Copy exactly the lines of the material below that run from the one containing "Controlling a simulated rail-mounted" through the one containing "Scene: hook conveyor". Copy no other lines.

[Robot control records]

******************************

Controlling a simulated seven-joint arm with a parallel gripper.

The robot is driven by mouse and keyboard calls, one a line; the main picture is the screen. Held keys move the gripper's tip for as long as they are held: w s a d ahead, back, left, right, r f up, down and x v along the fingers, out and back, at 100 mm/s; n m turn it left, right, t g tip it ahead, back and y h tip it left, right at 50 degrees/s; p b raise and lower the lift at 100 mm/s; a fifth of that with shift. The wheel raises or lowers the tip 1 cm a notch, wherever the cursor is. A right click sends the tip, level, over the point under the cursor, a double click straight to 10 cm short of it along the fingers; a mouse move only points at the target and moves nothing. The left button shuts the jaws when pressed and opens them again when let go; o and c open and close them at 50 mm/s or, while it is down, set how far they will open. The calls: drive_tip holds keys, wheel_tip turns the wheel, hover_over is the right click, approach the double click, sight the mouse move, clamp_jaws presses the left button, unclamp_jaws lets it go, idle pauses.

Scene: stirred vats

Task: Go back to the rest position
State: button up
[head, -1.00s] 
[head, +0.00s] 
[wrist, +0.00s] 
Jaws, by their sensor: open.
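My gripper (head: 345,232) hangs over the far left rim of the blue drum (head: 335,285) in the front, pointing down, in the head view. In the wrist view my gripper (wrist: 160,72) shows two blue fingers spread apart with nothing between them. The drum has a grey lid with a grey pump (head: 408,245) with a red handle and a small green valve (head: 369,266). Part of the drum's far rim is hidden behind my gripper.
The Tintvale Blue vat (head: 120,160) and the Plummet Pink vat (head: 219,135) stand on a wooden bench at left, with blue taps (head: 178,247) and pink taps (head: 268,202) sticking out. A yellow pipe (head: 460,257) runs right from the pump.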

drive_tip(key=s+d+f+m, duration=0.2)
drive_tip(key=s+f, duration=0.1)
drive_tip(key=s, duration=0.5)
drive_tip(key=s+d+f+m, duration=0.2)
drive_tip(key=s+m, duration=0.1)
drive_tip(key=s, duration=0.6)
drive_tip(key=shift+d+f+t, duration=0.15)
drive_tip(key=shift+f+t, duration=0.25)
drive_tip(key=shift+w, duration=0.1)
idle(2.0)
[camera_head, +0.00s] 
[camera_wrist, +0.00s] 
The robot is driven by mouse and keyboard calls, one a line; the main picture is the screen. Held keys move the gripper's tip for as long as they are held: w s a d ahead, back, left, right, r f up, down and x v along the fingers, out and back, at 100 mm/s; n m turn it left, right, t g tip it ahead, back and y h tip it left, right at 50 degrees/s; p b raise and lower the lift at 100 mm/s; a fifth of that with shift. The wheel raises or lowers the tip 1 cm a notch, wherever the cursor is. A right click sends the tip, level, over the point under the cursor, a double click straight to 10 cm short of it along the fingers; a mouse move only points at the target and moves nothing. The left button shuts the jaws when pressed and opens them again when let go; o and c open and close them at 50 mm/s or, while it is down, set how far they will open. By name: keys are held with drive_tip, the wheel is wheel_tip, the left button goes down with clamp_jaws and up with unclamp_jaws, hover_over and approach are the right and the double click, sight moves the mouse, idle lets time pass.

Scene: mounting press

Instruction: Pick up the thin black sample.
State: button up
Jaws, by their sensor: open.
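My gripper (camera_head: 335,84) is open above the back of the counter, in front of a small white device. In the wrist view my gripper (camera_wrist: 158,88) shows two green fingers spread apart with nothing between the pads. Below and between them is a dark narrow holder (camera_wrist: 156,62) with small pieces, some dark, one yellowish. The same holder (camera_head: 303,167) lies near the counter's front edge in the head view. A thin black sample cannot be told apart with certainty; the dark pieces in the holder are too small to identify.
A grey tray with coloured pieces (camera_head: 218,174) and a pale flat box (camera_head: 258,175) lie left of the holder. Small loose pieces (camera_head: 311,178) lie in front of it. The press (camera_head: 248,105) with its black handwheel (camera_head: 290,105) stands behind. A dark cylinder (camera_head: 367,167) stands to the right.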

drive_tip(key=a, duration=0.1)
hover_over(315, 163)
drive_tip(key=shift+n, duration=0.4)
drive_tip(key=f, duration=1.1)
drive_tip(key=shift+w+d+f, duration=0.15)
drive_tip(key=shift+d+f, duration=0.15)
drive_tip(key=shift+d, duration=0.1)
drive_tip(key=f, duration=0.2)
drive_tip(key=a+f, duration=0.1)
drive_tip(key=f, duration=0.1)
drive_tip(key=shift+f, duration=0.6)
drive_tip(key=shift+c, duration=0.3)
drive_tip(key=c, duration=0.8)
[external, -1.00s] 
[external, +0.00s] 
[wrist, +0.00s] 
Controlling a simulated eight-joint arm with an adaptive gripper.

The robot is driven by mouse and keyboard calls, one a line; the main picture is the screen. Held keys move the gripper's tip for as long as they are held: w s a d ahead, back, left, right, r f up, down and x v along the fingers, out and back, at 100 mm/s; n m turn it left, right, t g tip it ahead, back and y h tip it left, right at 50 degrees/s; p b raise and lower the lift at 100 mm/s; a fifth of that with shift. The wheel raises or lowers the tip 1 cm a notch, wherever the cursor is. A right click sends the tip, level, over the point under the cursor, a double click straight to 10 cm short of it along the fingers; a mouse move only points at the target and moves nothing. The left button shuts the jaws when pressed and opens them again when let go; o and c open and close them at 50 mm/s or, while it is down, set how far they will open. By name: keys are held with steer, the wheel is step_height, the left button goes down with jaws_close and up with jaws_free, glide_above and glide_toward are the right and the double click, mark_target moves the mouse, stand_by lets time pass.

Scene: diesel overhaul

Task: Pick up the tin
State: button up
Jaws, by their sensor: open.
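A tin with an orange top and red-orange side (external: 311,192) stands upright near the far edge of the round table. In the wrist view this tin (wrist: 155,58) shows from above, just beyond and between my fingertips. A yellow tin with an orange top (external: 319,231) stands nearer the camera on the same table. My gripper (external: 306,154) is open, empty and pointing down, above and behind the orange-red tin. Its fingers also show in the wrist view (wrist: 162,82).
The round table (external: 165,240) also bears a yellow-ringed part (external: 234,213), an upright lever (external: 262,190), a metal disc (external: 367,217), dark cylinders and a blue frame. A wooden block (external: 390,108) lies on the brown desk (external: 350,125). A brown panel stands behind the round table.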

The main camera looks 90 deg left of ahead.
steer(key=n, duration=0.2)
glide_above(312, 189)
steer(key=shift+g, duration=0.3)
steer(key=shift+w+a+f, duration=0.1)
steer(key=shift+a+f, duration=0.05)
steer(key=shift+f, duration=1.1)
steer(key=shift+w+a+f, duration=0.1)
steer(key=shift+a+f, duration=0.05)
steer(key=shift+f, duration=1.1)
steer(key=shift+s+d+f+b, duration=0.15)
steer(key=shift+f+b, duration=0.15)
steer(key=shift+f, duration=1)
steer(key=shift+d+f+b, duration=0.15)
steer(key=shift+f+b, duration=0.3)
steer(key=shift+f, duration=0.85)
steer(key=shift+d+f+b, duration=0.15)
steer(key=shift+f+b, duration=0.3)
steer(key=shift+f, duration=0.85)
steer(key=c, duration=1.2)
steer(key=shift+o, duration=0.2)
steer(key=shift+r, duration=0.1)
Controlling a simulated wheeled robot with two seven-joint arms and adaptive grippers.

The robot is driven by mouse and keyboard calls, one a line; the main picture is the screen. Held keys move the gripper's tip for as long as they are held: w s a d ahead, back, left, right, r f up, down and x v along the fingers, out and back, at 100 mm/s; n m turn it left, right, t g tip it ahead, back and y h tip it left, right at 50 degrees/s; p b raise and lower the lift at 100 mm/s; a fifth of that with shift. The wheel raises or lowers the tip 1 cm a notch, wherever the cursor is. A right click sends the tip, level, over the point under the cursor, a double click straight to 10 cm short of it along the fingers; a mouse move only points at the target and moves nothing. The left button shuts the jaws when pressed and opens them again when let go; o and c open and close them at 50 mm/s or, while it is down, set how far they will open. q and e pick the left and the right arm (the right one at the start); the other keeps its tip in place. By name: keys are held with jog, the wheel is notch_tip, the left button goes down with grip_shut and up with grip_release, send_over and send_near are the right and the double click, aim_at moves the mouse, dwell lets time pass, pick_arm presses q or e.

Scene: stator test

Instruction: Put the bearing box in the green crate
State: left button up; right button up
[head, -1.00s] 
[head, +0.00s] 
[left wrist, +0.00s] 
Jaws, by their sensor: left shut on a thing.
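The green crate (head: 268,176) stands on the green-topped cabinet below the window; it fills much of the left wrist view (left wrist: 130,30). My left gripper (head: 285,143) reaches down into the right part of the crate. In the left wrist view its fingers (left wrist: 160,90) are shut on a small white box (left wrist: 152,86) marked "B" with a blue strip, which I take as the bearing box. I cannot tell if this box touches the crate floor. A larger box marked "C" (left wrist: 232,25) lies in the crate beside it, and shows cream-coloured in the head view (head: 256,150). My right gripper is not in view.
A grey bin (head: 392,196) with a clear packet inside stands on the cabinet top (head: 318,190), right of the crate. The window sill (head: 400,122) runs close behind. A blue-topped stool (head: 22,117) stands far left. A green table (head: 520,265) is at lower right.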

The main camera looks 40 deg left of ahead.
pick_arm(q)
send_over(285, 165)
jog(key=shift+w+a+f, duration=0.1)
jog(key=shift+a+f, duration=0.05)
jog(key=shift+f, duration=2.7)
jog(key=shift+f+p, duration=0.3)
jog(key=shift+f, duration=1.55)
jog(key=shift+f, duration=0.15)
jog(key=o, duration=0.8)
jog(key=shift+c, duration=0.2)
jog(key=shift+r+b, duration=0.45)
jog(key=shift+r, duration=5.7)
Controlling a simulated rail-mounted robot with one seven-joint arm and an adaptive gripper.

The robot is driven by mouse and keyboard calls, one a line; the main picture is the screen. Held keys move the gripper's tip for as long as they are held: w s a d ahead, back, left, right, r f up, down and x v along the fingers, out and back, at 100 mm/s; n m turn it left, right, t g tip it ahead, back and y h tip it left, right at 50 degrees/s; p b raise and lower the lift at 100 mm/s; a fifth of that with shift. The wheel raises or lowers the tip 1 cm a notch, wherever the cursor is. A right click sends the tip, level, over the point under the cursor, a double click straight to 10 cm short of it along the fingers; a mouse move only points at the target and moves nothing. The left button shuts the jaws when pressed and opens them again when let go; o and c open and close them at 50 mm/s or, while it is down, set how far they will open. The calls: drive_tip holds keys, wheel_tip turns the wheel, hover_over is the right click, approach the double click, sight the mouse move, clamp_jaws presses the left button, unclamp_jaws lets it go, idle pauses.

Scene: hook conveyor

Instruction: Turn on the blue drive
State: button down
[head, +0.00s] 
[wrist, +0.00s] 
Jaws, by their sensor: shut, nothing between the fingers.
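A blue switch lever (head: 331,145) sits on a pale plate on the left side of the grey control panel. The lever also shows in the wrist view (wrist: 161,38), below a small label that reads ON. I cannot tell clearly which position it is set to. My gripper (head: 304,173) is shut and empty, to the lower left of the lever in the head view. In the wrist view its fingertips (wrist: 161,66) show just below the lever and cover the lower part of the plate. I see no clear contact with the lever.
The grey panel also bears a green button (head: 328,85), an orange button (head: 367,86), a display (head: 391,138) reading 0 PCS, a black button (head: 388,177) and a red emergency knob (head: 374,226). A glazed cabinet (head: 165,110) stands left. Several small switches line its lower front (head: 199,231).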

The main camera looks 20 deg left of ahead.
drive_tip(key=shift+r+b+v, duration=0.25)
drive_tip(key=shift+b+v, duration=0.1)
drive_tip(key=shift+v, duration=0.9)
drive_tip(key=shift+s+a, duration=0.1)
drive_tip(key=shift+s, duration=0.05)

******************************

THE RESPONSE:
Controlling a simulated rail-mounted robot with one seven-joint arm and an adaptive gripper.

The robot is driven by mouse and keyboard calls, one a line; the main picture is the screen. Held keys move the gripper's tip for as long as they are held: w s a d ahead, back, left, right, r f up, down and x v along the fingers, out and back, at 100 mm/s; n m turn it left, right, t g tip it ahead, back and y h tip it left, right at 50 degrees/s; p b raise and lower the lift at 100 mm/s; a fifth of that with shift. The wheel raises or lowers the tip 1 cm a notch, wherever the cursor is. A right click sends the tip, level, over the point under the cursor, a double click straight to 10 cm short of it along the fingers; a mouse move only points at the target and moves nothing. The left button shuts the jaws when pressed and opens them again when let go; o and c open and close them at 50 mm/s or, while it is down, set how far they will open. The calls: drive_tip holds keys, wheel_tip turns the wheel, hover_over is the right click, approach the double click, sight the mouse move, clamp_jaws presses the left button, unclamp_jaws lets it go, idle pauses.

Scene: hook conveyor

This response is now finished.